Armstrong Gibbs now joins the pantheon of composers allotted their own collection on Hyperion. The songs stand in the lyric tradition of Michael Head. Gibbs' taste in poetry is reflected in this selection. Masefield, Stevenson, Hardy, Housman, Clifford Bax, Tennyson, Shanks and Watson are all here. He is not quite the lavish ecstatic so stands clear of Gurney, Howells and C. W. Orr. In his case the poignant blade of music honed by words and words intensified by music probes closer to the surface. Even so there are some mightily impressive songs here. Silver is a song of slow dropping sleep while Mistletoe is just as plangently ensorcelled as Silver.

Weaker settings include Hardy's Oxen where there is an unsatisfactory sense of story. The song seems unrounded by comparison with Vaughan Williams’ setting in Hodie. By a bierside was also set by Gurney. Here it is given a grand outing with tolling bells in the piano part and the echoing words sung by Varcoe: ‘It is most grand to die’ are full of the pomp and grandeur later found in William Alwyn's Hydriotaphia.

Although I take issue with Stephen Varcoe's tremulous tendency and vibrato he is an intelligent singer who has clearly lavished thought on the meaning of each song. Varcoe shares the programme with the soprano Geraldine McGreevy, a well known voice on BBC Radio 3. She is clear as a bell for the most part and adds a lusciously fruity tone to Summer Night where she sounds eerily like Janet Baker. She makes an ideal exponent of the summer dew and dripping ecstasy of Take Heed Young Heart.

There are often very inventive piano parts in Gibbs writing as in Ann's Cradle Song at the words ‘leap fox; hoot owl’. The rushing and scampering is imaginatively reflected in Five Eyes at the words ‘Jeckel and Jessup and one-eyed Jill’. McGreevy it is who sings The Flooded Stream with its evocative picture of moonlight and the burbling singing brook. Her voice rises to loveliness for the words: ‘For I have a dream of a springing well’.

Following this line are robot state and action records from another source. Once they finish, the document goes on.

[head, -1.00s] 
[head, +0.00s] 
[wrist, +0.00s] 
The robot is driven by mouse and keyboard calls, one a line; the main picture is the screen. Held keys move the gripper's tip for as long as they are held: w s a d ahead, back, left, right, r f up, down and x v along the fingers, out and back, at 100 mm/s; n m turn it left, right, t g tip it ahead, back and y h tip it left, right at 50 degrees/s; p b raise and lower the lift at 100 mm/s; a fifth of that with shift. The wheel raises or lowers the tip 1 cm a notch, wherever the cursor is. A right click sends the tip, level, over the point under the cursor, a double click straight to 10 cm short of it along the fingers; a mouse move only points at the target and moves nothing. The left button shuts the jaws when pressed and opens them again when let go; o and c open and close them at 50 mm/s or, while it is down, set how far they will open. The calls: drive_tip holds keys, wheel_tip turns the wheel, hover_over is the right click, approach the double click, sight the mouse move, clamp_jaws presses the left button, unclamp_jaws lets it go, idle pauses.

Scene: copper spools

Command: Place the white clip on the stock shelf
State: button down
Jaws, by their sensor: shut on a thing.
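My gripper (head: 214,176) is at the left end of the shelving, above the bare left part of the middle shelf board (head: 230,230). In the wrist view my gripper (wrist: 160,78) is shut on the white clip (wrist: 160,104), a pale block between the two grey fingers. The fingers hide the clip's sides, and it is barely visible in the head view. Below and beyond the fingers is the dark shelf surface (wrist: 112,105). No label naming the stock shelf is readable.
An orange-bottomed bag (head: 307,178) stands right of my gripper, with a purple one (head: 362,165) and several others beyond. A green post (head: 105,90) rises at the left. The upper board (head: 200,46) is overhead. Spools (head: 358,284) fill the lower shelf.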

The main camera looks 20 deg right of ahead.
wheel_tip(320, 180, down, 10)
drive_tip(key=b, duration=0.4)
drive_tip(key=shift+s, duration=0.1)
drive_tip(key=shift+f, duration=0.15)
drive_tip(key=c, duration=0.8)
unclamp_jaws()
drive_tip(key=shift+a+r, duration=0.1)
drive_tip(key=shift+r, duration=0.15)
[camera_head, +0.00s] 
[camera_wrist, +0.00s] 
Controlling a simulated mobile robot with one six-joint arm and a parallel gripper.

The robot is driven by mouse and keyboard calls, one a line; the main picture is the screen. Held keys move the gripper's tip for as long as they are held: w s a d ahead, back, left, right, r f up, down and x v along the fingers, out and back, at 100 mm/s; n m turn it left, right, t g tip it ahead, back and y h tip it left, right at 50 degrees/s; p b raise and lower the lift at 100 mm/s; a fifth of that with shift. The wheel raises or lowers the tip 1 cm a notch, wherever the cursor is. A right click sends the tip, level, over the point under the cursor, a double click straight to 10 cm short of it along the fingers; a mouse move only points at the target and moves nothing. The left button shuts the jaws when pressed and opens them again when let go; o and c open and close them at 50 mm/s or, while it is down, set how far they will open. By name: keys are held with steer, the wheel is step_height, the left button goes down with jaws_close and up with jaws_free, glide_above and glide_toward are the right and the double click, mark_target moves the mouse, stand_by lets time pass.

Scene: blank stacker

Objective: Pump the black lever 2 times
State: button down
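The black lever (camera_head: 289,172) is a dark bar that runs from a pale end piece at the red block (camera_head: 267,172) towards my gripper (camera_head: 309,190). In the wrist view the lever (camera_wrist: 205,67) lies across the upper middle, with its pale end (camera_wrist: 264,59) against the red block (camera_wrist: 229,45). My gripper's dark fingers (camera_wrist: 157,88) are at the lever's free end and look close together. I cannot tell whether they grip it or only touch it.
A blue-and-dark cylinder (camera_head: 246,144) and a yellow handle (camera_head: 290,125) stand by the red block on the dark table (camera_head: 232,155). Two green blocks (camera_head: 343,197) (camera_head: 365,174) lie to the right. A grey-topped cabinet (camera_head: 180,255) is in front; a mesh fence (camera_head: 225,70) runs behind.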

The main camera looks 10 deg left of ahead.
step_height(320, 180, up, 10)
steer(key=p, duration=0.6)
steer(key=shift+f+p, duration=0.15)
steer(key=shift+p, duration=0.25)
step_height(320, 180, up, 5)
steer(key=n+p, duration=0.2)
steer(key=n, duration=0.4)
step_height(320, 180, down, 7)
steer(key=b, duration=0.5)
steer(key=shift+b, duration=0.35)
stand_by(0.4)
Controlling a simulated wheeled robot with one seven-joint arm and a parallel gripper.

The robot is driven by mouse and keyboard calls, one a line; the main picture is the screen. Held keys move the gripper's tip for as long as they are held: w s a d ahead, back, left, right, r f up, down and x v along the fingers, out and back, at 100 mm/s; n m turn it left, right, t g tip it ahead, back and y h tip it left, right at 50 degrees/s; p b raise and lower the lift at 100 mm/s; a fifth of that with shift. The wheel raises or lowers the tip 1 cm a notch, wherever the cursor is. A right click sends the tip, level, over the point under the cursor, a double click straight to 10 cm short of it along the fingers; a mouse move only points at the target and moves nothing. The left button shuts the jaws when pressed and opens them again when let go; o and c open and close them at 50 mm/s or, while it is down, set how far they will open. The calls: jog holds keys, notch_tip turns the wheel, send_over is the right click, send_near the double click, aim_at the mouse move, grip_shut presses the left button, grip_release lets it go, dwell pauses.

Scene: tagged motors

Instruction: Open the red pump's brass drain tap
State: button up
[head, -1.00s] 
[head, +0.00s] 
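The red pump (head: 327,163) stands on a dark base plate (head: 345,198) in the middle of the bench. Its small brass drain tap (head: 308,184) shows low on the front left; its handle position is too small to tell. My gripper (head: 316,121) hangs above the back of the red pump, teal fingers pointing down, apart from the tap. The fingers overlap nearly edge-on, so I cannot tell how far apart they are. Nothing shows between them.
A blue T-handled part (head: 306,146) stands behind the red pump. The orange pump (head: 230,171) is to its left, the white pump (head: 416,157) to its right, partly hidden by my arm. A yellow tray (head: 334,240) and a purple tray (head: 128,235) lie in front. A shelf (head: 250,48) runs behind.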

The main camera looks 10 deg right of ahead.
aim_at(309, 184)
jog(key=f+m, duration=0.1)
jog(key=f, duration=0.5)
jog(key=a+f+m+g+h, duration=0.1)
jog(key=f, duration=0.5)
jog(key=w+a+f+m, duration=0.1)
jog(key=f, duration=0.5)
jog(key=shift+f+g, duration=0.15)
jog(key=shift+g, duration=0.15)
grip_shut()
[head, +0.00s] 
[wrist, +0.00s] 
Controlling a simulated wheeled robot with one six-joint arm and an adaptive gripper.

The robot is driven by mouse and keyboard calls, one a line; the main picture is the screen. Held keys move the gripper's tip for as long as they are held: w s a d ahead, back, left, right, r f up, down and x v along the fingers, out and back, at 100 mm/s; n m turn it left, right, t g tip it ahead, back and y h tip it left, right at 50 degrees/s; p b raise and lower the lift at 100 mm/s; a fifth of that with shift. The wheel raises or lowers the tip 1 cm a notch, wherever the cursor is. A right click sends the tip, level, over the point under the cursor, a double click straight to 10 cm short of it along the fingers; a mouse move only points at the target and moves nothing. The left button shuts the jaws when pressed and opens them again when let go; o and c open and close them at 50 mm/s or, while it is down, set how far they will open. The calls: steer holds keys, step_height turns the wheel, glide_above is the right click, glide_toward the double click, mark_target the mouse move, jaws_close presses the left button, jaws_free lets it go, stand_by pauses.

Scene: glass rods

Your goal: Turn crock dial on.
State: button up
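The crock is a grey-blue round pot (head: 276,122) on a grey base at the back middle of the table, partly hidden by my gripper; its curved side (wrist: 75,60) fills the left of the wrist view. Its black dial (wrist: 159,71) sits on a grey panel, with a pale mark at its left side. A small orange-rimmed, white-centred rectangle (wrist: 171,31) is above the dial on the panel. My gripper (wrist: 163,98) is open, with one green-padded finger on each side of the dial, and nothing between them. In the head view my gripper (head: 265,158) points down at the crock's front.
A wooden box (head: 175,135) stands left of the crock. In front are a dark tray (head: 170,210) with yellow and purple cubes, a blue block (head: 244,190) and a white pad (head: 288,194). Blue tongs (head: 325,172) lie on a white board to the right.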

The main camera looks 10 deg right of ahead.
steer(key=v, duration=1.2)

Hypocondriacus is in the grand hunted tradition of nightmare rides; think in terms of Schubert’s Erlkönig and Foulds’ The Rider (Varcoe). Contrast this with the plangent and melodious Neglected Moon to words by Arnold Bax’s poet brother, Clifford! McGreevy in Arrogant Poppies is clarion-clear and defiant with a fine ostinato established by Vignoles the whole song brimming with vibrant lively character; definitely a stand-out track. The song ends with some Vaughan Williamsy melismatic vocalise.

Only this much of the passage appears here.